### What you will do
Write out the whole of the material exactly.

::::::::

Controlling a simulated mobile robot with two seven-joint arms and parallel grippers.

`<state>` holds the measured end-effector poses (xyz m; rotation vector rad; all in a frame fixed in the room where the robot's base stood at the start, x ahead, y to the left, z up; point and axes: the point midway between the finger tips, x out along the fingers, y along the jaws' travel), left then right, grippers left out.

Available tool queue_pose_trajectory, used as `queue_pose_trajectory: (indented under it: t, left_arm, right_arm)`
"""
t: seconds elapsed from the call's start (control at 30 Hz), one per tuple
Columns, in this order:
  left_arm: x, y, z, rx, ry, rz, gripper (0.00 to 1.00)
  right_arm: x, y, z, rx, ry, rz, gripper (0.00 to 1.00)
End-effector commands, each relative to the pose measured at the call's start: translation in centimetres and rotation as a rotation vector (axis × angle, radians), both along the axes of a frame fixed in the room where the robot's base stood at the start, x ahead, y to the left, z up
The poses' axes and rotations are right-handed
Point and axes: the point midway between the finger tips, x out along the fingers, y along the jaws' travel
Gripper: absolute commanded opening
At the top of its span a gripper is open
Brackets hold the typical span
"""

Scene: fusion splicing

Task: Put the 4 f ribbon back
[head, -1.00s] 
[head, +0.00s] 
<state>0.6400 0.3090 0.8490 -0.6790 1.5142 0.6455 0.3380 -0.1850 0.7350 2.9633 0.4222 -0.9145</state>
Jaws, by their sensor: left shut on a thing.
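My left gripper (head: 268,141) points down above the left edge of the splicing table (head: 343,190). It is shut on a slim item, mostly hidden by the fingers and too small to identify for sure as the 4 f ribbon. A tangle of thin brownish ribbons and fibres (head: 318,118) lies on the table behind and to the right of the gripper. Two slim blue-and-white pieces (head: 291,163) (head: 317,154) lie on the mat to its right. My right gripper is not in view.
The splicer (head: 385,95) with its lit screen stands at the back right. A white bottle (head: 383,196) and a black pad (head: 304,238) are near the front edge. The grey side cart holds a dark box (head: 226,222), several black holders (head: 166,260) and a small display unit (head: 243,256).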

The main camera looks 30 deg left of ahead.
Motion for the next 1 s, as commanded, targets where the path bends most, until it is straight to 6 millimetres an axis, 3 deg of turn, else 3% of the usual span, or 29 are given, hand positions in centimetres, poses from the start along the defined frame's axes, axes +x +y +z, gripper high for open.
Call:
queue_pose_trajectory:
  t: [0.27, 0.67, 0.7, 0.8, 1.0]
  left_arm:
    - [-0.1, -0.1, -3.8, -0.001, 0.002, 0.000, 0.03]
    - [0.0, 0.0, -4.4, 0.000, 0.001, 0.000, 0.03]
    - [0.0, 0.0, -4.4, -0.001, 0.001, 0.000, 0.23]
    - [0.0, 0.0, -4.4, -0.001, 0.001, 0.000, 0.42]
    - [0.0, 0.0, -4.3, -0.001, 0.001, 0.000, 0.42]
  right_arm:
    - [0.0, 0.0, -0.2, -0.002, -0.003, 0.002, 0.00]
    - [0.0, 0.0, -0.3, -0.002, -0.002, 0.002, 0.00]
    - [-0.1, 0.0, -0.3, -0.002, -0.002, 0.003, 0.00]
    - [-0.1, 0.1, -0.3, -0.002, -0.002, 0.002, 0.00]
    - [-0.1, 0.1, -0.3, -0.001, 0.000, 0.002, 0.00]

::::::::

### Output for this exercise
Controlling a simulated mobile robot with two seven-joint arms and parallel grippers.

`<state>` holds the measured end-effector poses (xyz m; rotation vector rad; all in a frame fixed in the room where the robot's base stood at the start, x ahead, y to the left, z up; point and axes: the point midway between the finger tips, x out along the fingers, y along the jaws' travel), left then right, grippers left out.

Available tool queue_pose_trajectory, used as `queue_pose_trajectory: (indented under it: t, left_arm, right_arm)`
"""
t: seconds elapsed from the call's start (control at 30 Hz), one per tuple
Columns, in this order:
  left_arm: x, y, z, rx, ry, rz, gripper (0.00 to 1.00)
  right_arm: x, y, z, rx, ry, rz, gripper (0.00 to 1.00)
End-effector commands, each relative to the pose measured at the call's start: translation in centimetres and rotation as a rotation vector (axis × angle, radians), both along the axes of a frame fixed in the room where the robot's base stood at the start, x ahead, y to the left, z up
The poses' axes and rotations are right-handed
Point and axes: the point midway between the finger tips, x out along the fingers, y along the jaws' travel
Gripper: absolute commanded opening
At the top of its span a gripper is open
Brackets hold the typical span
"""

Scene: fusion splicing

Task: Put the 4 f ribbon back
[head, -1.00s] 
[head, +0.00s] 
<state>0.6400 0.3090 0.8490 -0.6790 1.5142 0.6455 0.3380 -0.1850 0.7350 2.9633 0.4222 -0.9145</state>
Jaws, by their sensor: left shut on a thing.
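My left gripper (head: 268,141) points down above the left edge of the splicing table (head: 343,190). It is shut on a slim item, mostly hidden by the fingers and too small to identify for sure as the 4 f ribbon. A tangle of thin brownish ribbons and fibres (head: 318,118) lies on the table behind and to the right of the gripper. Two slim blue-and-white pieces (head: 291,163) (head: 317,154) lie on the mat to its right. My right gripper is not in view.
The splicer (head: 385,95) with its lit screen stands at the back right. A white bottle (head: 383,196) and a black pad (head: 304,238) are near the front edge. The grey side cart holds a dark box (head: 226,222), several black holders (head: 166,260) and a small display unit (head: 243,256).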

The main camera looks 30 deg left of ahead.
Motion for the next 1 s, as commanded, targets where the path bends most, until it is straight to 6 millimetres an axis, 3 deg of turn, else 3% of the usual span, or 29 are given, hand positions in centimetres, poses from the start along the defined frame's axes, axes +x +y +z, gripper high for open.
Call:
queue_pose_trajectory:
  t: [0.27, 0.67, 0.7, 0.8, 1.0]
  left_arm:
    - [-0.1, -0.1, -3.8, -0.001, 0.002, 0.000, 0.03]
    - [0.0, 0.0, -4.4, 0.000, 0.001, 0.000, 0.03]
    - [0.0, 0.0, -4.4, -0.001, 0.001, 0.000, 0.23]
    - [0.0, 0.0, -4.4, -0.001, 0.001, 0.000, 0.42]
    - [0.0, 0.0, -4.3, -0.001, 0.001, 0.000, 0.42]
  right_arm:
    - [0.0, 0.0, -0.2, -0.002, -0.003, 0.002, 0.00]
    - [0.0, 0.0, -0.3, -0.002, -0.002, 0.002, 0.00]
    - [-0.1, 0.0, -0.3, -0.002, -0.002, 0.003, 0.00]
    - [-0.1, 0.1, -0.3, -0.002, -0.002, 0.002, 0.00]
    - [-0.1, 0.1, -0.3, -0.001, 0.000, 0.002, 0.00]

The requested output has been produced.